Exercise goal: Where the string "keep" occurs in the material below, report the whole line.

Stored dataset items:
_ _ _ _ _ _ _
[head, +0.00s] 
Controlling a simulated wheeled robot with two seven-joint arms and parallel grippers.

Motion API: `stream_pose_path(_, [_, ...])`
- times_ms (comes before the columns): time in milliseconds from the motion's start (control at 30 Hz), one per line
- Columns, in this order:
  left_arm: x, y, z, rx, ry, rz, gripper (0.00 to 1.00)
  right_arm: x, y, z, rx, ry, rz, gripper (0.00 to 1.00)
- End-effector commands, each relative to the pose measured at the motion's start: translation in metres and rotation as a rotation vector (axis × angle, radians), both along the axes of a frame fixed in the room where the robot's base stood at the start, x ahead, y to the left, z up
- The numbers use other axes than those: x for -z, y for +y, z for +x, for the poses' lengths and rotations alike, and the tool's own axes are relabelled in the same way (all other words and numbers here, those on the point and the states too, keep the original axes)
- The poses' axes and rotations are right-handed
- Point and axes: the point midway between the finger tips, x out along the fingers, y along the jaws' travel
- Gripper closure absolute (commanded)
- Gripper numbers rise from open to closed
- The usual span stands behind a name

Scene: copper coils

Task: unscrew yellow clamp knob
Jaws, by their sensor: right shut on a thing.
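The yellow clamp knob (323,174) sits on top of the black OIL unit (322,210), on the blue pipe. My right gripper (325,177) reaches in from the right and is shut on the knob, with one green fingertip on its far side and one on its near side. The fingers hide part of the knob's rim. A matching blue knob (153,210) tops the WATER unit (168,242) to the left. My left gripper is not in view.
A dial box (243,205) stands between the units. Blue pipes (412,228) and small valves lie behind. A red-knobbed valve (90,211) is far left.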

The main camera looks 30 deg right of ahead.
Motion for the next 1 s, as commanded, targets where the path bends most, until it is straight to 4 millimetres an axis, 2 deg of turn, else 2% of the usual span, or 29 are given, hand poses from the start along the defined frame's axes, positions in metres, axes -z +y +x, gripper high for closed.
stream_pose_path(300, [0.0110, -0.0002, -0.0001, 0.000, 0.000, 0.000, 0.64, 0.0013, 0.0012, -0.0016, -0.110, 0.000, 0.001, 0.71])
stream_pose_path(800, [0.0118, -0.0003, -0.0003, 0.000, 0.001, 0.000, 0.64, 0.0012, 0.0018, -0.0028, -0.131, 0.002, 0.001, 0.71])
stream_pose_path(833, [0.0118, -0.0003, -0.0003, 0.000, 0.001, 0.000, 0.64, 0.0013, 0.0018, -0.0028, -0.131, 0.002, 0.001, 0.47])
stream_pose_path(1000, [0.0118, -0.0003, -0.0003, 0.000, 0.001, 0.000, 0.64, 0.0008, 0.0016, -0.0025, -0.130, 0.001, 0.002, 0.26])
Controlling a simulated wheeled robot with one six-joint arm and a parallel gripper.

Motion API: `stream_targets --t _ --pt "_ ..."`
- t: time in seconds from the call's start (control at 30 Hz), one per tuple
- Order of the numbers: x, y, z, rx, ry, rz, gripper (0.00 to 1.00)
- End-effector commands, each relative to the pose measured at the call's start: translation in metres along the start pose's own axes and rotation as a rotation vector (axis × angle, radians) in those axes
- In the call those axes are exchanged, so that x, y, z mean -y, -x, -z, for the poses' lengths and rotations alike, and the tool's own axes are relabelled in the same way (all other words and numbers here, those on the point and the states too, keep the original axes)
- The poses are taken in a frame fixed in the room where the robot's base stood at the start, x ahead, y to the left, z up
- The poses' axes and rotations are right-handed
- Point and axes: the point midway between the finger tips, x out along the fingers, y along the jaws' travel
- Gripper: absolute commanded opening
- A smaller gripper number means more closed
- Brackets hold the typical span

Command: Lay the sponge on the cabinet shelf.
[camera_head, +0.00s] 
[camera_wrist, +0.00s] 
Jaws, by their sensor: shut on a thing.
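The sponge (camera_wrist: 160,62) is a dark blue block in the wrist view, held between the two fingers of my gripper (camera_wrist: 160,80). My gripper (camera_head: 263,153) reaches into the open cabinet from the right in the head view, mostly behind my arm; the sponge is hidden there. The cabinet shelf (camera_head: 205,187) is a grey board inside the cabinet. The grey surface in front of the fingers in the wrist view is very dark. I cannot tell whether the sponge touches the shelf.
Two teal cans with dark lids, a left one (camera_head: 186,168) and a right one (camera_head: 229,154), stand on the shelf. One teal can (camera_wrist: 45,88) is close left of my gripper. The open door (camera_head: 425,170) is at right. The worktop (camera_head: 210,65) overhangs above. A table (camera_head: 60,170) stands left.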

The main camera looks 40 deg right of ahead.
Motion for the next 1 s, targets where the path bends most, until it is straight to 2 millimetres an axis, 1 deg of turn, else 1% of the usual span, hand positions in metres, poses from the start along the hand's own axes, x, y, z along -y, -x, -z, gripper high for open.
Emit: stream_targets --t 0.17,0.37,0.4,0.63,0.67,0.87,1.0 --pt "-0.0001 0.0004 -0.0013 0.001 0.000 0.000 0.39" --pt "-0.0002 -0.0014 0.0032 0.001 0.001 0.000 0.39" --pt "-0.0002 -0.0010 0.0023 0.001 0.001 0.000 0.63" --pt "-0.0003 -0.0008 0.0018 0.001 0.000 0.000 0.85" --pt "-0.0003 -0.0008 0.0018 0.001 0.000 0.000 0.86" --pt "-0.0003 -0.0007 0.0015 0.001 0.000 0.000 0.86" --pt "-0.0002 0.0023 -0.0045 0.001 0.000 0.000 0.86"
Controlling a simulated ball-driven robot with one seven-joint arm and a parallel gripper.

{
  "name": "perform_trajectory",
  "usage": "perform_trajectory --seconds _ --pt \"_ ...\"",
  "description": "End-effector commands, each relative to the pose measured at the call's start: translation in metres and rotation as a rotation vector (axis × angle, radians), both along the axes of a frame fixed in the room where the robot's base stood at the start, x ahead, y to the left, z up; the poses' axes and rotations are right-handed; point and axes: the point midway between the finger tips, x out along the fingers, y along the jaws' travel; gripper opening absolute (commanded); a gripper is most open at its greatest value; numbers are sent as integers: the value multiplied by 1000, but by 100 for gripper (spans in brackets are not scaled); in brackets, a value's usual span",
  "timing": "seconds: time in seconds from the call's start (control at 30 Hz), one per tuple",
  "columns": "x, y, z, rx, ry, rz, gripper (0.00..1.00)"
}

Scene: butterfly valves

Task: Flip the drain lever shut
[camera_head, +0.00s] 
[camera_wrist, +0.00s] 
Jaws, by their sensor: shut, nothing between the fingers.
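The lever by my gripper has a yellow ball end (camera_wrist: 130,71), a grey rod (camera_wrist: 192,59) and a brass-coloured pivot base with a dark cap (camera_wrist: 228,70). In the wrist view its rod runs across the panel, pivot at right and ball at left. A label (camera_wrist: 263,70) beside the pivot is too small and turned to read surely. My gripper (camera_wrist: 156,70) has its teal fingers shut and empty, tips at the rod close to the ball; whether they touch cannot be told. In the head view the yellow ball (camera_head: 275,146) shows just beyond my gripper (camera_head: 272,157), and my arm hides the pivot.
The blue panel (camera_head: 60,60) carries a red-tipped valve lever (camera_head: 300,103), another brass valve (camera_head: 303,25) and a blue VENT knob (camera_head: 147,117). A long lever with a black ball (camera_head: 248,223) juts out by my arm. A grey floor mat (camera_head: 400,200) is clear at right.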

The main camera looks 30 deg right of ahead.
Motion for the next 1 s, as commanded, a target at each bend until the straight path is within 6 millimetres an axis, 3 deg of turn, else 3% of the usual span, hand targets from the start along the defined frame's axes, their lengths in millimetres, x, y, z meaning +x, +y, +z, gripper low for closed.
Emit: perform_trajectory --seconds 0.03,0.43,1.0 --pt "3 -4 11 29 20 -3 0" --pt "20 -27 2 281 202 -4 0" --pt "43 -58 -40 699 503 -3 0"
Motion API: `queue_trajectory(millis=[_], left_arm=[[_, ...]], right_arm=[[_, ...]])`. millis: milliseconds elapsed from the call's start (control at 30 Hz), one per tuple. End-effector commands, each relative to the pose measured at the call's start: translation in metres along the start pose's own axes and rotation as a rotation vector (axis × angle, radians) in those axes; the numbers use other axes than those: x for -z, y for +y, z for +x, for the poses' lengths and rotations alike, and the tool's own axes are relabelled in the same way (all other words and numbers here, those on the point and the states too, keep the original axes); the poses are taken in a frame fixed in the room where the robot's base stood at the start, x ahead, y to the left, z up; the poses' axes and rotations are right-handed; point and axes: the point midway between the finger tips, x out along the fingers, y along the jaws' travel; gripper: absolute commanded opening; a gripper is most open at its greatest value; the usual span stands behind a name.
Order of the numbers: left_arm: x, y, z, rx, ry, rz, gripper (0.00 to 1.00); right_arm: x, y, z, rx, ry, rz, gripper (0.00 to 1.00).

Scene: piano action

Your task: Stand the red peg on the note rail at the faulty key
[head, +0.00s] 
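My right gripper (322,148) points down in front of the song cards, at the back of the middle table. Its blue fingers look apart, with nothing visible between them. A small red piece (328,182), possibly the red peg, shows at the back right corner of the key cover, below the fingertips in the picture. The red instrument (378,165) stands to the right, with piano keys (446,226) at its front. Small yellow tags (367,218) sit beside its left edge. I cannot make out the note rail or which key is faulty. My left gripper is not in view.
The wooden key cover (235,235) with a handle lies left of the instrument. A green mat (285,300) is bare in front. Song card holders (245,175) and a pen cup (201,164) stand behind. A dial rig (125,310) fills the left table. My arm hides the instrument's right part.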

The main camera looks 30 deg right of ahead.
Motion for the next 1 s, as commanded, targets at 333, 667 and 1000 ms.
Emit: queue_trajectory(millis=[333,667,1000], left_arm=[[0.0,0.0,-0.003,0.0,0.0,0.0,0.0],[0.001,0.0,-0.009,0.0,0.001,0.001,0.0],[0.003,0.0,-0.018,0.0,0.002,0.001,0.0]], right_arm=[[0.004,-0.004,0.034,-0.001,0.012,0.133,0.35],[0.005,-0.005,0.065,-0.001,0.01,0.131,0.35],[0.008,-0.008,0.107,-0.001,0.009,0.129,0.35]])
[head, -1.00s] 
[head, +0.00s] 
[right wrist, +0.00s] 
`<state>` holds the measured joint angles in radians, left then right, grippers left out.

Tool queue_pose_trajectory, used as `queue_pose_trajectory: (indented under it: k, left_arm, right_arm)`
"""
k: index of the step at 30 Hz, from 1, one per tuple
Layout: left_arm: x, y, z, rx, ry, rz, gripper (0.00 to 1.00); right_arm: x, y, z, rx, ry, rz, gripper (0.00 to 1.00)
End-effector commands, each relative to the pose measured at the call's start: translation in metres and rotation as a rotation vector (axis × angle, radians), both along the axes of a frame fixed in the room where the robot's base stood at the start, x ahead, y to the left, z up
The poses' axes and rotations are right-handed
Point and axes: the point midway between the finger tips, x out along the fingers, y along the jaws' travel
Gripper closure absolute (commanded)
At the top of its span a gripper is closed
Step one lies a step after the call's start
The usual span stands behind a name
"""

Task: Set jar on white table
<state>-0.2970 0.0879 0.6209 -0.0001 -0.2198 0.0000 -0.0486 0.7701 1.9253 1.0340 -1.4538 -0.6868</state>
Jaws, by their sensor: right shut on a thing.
_ _ _ _ _ _ _
Solution to this problem:
- The numbers use other axes than those: x for -z, y for +y, z for +x, for the poses' lengths and rotations alike, and the tool's own axes are relabelled in the same way (all other words and numbers here, those on the point and the states too, keep the original axes)
- In the call those axes are exchanged, so that x, y, z mean -y, -x, -z, for the poses' lengths and rotations alike, and the tool's own axes are relabelled in the same way (all other words and numbers here, those on the point and the states too, keep the original axes)
Motion API: `queue_trajectory(millis=[_], left_arm=[[_, ...]], right_arm=[[_, ...]])`. millis: milliseconds elapsed from the call's start (control at 30 Hz), one per tuple. End-effector commands, each relative to the pose measured at the call's start: translation in metres along the start pose's own axes and rotation as a rotation vector (axis × angle, radians) in those axes; the numbers use other axes than those: x for -z, y for +y, z for +x, for the poses' lengths and rotations alike, and the tool's own axes are relabelled in the same way (all other words and numbers here, those on the point and the states too, keep the original axes); the poses are taken in a frame fixed in the room where the robot's base stood at the start, x ahead, y to the left, z up; the poses' axes and rotations are right-handed; point and axes: the point midway between the finger tips, x out along the fingers, y along the jaws' travel; gripper: absolute commanded opening; a gripper is most open at its greatest value; the usual span stands behind a name.

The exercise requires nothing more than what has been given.